Pero antes del embarque tuvo que resolver un lío de faldas. La también veleña Catalina Aguado Vázquez de la Quadra le reclamó por un hijo que había tenido con él y por la promesa —incumplida— de matrimonio. La Corte detuvo su salida hasta resolver el pleito. En la Castilla del XVII, si un varón seducía a una mujer “honesta”, es decir, de alta alcurnia, manteniendo relaciones sexuales o prometiéndole casarse con ella (lo que el derecho llamaba estupro con promesa) la justicia podía forzar el cumplimiento de la promesa (si la mujer lo quería y no había impedimentos). ¿Cómo se hacía? Pues con una reparación tanto moral –reconocimiento del hijo– como económica –entrega de una dote–.

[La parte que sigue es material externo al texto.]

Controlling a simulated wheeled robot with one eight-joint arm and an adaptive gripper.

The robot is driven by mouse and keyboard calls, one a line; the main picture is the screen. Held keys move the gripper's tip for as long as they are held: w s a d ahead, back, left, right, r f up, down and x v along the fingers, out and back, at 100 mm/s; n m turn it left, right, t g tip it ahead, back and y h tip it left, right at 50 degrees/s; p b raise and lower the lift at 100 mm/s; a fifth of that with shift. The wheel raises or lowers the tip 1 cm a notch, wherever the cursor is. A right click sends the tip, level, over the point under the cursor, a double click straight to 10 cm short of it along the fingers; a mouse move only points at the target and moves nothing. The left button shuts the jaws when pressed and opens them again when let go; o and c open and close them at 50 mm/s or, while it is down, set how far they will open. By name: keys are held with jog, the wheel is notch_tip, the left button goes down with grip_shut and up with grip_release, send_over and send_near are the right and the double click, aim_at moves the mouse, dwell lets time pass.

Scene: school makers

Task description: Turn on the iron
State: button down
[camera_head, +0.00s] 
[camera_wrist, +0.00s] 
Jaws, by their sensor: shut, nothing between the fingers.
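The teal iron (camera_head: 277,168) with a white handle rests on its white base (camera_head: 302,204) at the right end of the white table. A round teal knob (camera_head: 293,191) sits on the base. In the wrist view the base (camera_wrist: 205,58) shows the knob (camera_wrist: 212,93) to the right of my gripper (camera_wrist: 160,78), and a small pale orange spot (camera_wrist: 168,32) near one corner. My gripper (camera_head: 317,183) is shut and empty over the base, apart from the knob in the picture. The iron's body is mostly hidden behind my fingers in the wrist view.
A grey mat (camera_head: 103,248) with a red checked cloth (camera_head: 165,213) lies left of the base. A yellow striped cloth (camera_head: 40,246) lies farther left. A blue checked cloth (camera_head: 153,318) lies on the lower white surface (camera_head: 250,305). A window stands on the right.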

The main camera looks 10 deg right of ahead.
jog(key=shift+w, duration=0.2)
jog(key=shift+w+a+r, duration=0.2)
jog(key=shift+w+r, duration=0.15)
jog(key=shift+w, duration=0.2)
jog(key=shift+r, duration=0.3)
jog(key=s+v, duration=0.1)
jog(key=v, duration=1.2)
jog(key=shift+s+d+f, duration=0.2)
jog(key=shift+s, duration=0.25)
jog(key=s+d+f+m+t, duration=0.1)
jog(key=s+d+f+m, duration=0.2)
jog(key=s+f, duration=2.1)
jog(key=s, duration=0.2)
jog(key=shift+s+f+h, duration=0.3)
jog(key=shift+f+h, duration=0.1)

Parece ser que el pleito acabó a favor de Bravo, quien no reconoció al hijo de Catalina, y el 28 de enero de 1691 este se casó con Ana Micaela de Ortega, con la que tuvo un hijo un año después. Arreglado el asunto, partió con licencia de embarque el 18 de marzo de 1692, acompañado de su mujer, hijo y criados.
UN NUEVO MUNDO
Cuando el navío avistó el Caribe, nada le hizo predecir el clímax de corrupción en el que se encontraban las colonias españolas. Venezuela –provincia adjunta administrada por la Real Audiencia de Santo Domingo– estaba gobernada por Diego Jiménez de Enciso y González de Herrera, marqués del Casal, a quien acusaban por fraudes, cohechos y el uso de tenientes itinerantes que extorsionaban a los vecinos. En otras palabras, un teniente itinerante era un subdelegado del gobernador que viajaba de pueblo en pueblo aplicando labores de justicia, policía, guerra y hacienda. Como no estaban sometidos al control de los cabildos locales, algunos de ellos abusaban con cohechos, exacciones, prisiones arbitrarias o extorsión por dinero. De ahí que los cabildos estuvieran continuamente quejándose ante los tribunales.

La Real Audiencia de Santo Domingo envió a Bravo “en nombre del rey” el 12 de marzo de 1692 para investigar este caso. Llegó, escuchó al cabildo y destituyó al gobernador el 19 de mayo, embargando sus bienes y enviándolo preso a España. Acto seguido asumió el mando de virrey/gobernador hasta 1699, en cuya fecha regresó a España.
Durante estos años sus tareas fueron las de agilizar el cobro de atrasos que los indígenas debían al fisco; organizar el gobierno político de los pueblos de indios, nombrando autoridades locales y creando un censo fiscal; y sanear la “Media anata”, una especie de impuesto ligado a los nombramientos administrativos. Esta última resolución fue la que más irritó a los criollos, los cuales elevaron al rey su disconformidad, atacando directamente a la reputación de Bravo.
REGRESO A ESPAÑA
Pese a los inconvenientes que tuvo, sus acciones en las Indias fueron reconocidas por la monarquía y le nombraron ministro togado del Consejo de Hacienda (1700) y, en 1703, consiguió el hábito de Calatrava. Murió este mismo año.
En resumen, la trayectoria de Bravo de Anaya es la estratigrafía de un funcionario formado en las universidades andaluzas que, al cruzar el océano, estuvo en contacto directo con los tejemenejes de la administración colonial, a veces farragosa y enquistada en luchas de intereses.